Bloomberg, Reuters/Mumbai

Indian equity benchmarks declined on first full trading session of Samvat 2075 paced by losses in Bharti Airtel, Infosys, TCS and Reliance Industries.
The S&P BSE Sensex fell 0.22% or 79 points to 35,159 and the NSE Nifty 50 Index declined 0.12% or 13 points to 10,585.
Nine of 19 sector gauges compiled by the BSE ended lower led by the S&P BSE IT Index’s 1.2% drop. On the other hand, the S&P BSE Healthcare Index was the top gainer, up 1.08%.
Mid- and small-cap shares witnessed buying interest as the S&P BSE MidCap Index rose 0.7% and the S&P BSE SmallCap Index climbed 0.6%.
Software services exporter Infosys was the biggest drag on the NSE index with a drop of 2.4%. Larger rival Tata Consultancy Services fell 1.7%.
Oil-to-retail conglomerate Reliance Industries dropped 1.6%. Private-sector lender Yes Bank rose 5.5% to its best close since mid-October, and was the biggest boost.
Meanwhile yields on 10-year government bond declined nearly 3 basis points while the rupee strengthened against US dollar yesterday due to continued fall in crude oil prices and Reserve Bank of India’s liquidity support via a series of open market operations.
This prompted FIIs to buy nearly $1.26bn in domestic debt over the last nine trading sessions (between October 24 and November 5), according to Bloomberg data.
So far this year, FIIs have offloaded $7.76bn in domestic bonds.

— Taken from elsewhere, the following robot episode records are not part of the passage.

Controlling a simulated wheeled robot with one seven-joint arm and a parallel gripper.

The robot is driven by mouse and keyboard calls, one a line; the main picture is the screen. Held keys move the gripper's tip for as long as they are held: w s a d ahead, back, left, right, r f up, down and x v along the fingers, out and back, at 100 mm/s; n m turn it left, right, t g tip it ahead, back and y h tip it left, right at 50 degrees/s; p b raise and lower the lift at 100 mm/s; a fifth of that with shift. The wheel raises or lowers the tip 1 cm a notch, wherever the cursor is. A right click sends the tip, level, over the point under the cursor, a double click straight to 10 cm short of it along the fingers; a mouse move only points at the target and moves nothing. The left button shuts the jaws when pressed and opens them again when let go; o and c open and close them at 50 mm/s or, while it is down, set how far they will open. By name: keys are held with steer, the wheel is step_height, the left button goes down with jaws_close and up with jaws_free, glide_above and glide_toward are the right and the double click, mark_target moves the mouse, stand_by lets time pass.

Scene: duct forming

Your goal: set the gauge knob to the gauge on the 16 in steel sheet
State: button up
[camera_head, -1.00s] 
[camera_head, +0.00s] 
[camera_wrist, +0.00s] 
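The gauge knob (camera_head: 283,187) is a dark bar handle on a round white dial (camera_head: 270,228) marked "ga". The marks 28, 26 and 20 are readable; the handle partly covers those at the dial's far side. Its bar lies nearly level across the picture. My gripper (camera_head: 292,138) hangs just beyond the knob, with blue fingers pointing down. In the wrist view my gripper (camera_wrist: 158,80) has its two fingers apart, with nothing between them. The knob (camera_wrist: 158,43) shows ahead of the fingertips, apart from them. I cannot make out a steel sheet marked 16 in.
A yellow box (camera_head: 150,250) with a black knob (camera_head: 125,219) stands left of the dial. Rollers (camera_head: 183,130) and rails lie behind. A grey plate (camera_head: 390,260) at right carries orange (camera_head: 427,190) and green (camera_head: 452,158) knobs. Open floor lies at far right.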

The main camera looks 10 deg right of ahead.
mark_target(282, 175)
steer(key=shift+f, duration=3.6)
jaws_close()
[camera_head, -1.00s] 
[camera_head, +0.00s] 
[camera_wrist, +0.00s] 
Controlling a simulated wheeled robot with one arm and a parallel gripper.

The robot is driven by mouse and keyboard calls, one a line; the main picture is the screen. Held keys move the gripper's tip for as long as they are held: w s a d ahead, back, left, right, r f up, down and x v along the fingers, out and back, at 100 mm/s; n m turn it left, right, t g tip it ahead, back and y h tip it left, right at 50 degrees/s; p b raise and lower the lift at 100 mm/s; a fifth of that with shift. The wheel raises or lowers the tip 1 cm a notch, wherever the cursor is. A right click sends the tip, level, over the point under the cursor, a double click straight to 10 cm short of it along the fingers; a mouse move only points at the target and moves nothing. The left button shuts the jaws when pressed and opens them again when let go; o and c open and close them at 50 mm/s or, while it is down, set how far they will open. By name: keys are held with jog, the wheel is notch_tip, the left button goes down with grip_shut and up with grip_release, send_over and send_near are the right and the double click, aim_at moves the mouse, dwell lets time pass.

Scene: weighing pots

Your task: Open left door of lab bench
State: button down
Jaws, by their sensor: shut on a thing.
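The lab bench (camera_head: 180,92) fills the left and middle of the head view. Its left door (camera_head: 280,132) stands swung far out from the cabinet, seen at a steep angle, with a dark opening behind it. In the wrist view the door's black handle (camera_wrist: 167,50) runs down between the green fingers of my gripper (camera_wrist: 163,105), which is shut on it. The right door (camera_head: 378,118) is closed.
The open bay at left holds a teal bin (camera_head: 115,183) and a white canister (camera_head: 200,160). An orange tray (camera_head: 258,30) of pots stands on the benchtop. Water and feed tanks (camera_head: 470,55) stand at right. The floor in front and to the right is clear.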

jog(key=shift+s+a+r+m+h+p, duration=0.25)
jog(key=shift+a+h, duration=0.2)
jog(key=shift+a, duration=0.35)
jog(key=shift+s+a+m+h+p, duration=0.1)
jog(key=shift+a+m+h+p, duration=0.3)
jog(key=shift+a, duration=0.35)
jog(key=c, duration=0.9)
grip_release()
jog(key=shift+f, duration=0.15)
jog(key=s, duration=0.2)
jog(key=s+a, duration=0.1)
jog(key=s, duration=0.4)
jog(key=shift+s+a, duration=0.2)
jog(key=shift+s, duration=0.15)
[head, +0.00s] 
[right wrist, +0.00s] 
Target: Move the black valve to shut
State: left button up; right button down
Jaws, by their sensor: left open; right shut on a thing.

The 10-year government bond yield stood at 7.767%, down from its previous close of 7.799%. Bond yields and prices move in opposite directions. Rupee was trading at 72.67 a dollar, up 0.46% from its Tuesday’s close of 73.01. The currency opened at 72.71 a dollar.
RBI had earlier announced Rs36,000 crore OMOs for October and Rs40,000 crore for November. Fall in crude was due to record American production, expanded inventories and waivers granted to some countries for Iranian imports.
Brent crude oil, which crossed $86 a barrel in October for the first time in nearly four years, now trades at a near three-month low, just below $71. The international benchmark has lost nearly 20% in the past one month.
“The recent softness in crude oil prices and thaw in China-US trade issues have helped improve investment sentiment for EMs and the Indian market.
However, India still has to contend with oil prices (the Iran-US sanctions issue is far from settled, in our view) and state elections (three important ones with fairly open outcomes),” said Kotak Institutional Equities.
Overnight, the Fed left interest rates unchanged and stayed on course to hike in December despite recent jitters in financial markets and criticism from President Trump that it’s tightening too fast.
So far this year, the rupee has declined 12.5% while foreign investors have sold $5.65bn in the equity markets.